--- BEGIN ---
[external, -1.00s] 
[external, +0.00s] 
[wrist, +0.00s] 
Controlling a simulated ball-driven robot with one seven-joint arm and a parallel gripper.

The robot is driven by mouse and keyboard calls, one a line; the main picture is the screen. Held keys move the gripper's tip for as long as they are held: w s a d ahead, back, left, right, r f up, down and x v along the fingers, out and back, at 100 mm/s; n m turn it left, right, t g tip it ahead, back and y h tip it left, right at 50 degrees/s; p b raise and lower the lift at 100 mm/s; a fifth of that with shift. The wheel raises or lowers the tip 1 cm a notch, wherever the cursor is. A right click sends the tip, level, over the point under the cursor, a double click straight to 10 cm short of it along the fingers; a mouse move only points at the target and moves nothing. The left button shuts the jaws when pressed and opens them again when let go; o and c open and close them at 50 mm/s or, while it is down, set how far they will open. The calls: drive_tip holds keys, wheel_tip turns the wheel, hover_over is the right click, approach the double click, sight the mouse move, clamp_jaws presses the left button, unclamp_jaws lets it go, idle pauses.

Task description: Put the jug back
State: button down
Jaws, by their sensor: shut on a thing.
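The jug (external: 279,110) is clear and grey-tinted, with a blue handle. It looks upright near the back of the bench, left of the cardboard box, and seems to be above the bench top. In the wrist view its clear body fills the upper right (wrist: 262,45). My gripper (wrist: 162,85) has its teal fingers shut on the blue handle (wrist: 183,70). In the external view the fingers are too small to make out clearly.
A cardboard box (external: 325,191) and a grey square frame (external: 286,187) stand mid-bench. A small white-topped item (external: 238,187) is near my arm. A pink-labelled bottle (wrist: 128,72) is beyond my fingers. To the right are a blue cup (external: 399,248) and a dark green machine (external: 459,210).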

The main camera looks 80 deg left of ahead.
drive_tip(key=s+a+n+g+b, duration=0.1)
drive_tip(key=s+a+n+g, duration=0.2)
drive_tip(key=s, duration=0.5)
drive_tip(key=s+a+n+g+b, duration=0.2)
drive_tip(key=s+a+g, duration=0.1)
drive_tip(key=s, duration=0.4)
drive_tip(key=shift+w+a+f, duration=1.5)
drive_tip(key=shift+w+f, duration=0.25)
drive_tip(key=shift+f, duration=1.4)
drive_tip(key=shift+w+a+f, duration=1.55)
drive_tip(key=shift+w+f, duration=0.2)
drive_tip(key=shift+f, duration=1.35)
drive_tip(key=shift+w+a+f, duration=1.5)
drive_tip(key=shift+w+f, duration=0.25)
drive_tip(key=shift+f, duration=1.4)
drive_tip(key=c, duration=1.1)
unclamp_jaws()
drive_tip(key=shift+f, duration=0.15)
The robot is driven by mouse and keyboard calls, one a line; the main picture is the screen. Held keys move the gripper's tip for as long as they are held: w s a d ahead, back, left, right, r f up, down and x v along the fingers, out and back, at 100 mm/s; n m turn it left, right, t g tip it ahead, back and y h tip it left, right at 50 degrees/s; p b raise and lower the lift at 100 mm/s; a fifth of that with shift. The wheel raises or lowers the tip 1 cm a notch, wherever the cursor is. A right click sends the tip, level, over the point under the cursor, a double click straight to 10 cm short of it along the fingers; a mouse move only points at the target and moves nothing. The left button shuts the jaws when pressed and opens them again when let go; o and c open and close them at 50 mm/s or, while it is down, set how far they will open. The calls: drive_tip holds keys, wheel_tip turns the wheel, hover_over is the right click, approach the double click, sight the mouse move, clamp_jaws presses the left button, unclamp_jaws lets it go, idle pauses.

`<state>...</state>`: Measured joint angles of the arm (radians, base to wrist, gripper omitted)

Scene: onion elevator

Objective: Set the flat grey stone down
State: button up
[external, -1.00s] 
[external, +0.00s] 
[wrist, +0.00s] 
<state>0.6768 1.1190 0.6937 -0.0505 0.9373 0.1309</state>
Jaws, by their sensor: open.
--- END ---
Extract all of the data shown above without alteration.

## REPLY TO THE TASK
[external, -1.00s] 
[external, +0.00s] 
[wrist, +0.00s] 
Controlling a simulated ball-driven robot with one seven-joint arm and a parallel gripper.

The robot is driven by mouse and keyboard calls, one a line; the main picture is the screen. Held keys move the gripper's tip for as long as they are held: w s a d ahead, back, left, right, r f up, down and x v along the fingers, out and back, at 100 mm/s; n m turn it left, right, t g tip it ahead, back and y h tip it left, right at 50 degrees/s; p b raise and lower the lift at 100 mm/s; a fifth of that with shift. The wheel raises or lowers the tip 1 cm a notch, wherever the cursor is. A right click sends the tip, level, over the point under the cursor, a double click straight to 10 cm short of it along the fingers; a mouse move only points at the target and moves nothing. The left button shuts the jaws when pressed and opens them again when let go; o and c open and close them at 50 mm/s or, while it is down, set how far they will open. The calls: drive_tip holds keys, wheel_tip turns the wheel, hover_over is the right click, approach the double click, sight the mouse move, clamp_jaws presses the left button, unclamp_jaws lets it go, idle pauses.

Task description: Put the jug back
State: button down
Jaws, by their sensor: shut on a thing.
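The jug (external: 279,110) is clear and grey-tinted, with a blue handle. It looks upright near the back of the bench, left of the cardboard box, and seems to be above the bench top. In the wrist view its clear body fills the upper right (wrist: 262,45). My gripper (wrist: 162,85) has its teal fingers shut on the blue handle (wrist: 183,70). In the external view the fingers are too small to make out clearly.
A cardboard box (external: 325,191) and a grey square frame (external: 286,187) stand mid-bench. A small white-topped item (external: 238,187) is near my arm. A pink-labelled bottle (wrist: 128,72) is beyond my fingers. To the right are a blue cup (external: 399,248) and a dark green machine (external: 459,210).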

The main camera looks 80 deg left of ahead.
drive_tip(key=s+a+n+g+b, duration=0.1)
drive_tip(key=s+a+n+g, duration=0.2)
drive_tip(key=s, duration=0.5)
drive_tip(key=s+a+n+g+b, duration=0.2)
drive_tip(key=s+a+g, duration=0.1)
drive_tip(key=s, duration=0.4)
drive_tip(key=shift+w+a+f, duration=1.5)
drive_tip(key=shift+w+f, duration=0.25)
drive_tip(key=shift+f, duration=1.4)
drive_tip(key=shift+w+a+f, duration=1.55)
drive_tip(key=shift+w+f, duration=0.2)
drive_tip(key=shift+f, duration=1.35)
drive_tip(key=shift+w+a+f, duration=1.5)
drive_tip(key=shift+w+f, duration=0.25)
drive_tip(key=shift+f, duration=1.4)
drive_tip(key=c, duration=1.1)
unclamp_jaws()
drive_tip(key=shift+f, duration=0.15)
The robot is driven by mouse and keyboard calls, one a line; the main picture is the screen. Held keys move the gripper's tip for as long as they are held: w s a d ahead, back, left, right, r f up, down and x v along the fingers, out and back, at 100 mm/s; n m turn it left, right, t g tip it ahead, back and y h tip it left, right at 50 degrees/s; p b raise and lower the lift at 100 mm/s; a fifth of that with shift. The wheel raises or lowers the tip 1 cm a notch, wherever the cursor is. A right click sends the tip, level, over the point under the cursor, a double click straight to 10 cm short of it along the fingers; a mouse move only points at the target and moves nothing. The left button shuts the jaws when pressed and opens them again when let go; o and c open and close them at 50 mm/s or, while it is down, set how far they will open. The calls: drive_tip holds keys, wheel_tip turns the wheel, hover_over is the right click, approach the double click, sight the mouse move, clamp_jaws presses the left button, unclamp_jaws lets it go, idle pauses.

`<state>...</state>`: Measured joint angles of the arm (radians, base to wrist, gripper omitted)

Scene: onion elevator

Objective: Set the flat grey stone down
State: button up
[external, -1.00s] 
[external, +0.00s] 
[wrist, +0.00s] 
<state>0.6768 1.1190 0.6937 -0.0505 0.9373 0.1309</state>
Jaws, by their sensor: open.

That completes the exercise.